- **Task**: Transcribe the lines from the one containing "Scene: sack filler" to the last line, inclusive, word for word. Include no pictures.

******

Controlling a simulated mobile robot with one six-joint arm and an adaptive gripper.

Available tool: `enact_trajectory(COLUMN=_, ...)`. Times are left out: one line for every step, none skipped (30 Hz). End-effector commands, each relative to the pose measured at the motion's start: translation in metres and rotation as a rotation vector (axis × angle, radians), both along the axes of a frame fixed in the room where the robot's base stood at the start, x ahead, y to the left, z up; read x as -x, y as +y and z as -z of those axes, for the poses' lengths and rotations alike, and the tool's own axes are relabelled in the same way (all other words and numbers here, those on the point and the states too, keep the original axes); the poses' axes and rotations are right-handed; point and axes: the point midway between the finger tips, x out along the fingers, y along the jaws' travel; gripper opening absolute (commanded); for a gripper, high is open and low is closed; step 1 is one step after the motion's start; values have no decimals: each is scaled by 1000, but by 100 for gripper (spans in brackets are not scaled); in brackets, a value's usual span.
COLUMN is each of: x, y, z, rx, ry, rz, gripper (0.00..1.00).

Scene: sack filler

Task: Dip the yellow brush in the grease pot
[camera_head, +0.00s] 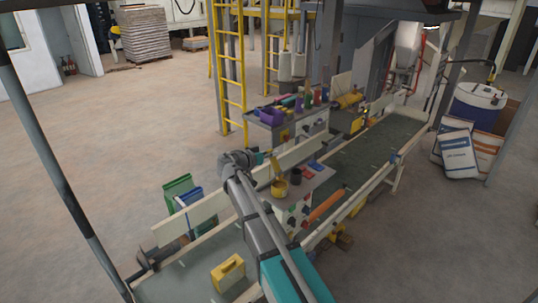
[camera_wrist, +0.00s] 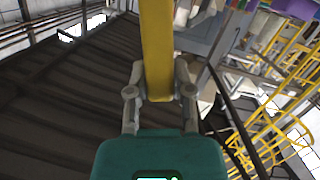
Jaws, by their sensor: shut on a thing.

******

- **Full output**:
Scene: sack filler

Task: Dip the yellow brush in the grease pot
[camera_head, +0.00s] 
[camera_wrist, +0.00s] 
Jaws, by their sensor: shut on a thing.

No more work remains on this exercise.